───── Material ─────
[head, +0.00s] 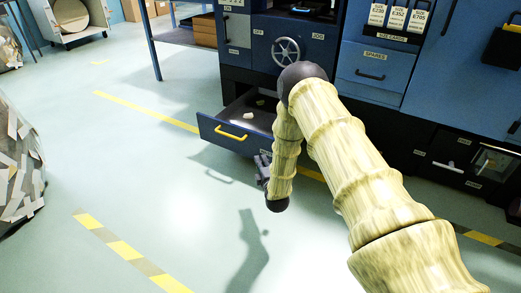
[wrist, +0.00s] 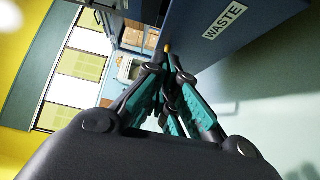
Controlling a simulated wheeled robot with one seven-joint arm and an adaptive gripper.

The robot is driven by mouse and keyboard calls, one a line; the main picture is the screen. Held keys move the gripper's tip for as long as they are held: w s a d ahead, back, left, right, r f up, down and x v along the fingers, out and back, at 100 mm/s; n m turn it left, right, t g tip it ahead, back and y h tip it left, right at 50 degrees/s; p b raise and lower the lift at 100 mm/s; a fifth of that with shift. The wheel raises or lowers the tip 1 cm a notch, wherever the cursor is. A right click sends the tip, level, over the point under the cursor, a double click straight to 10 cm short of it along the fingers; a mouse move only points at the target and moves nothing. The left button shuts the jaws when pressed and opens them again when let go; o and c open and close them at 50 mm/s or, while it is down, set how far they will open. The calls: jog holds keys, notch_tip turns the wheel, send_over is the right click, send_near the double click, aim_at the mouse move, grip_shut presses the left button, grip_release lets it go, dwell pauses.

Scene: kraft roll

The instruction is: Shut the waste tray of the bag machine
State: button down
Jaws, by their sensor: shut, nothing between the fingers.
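The waste tray (head: 222,130) is a dark blue drawer low on the bag machine (head: 262,60), pulled out, with a yellow handle (head: 231,134) and pale scraps inside. Its front, labelled WASTE, fills the upper right of the wrist view (wrist: 262,28). My gripper (head: 262,167) is just in front of the right end of the tray front, partly hidden by my arm. In the wrist view its teal-padded fingers (wrist: 168,62) are closed together and empty, beside the tray front. I cannot tell whether they touch it. A small yellow bit shows by the fingertips.
A handwheel (head: 286,51) sits on the machine above the tray. A spares drawer (head: 370,72) and a lower unit with handles (head: 447,166) are at right. A bale of paper scraps (head: 15,165) stands at left. The floor with yellow lines (head: 145,110) is clear before the tray.

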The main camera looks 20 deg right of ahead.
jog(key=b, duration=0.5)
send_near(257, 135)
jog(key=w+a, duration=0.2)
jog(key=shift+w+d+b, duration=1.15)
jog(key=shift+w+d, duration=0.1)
─────
### [Requirements]
In the listing above, find the line containing "Scene: kraft roll" and the line containing "State: button down", then quote both, plus every line between them, exactly as written.

### [Answer to the exercise]
Scene: kraft roll

The instruction is: Shut the waste tray of the bag machine
State: button down

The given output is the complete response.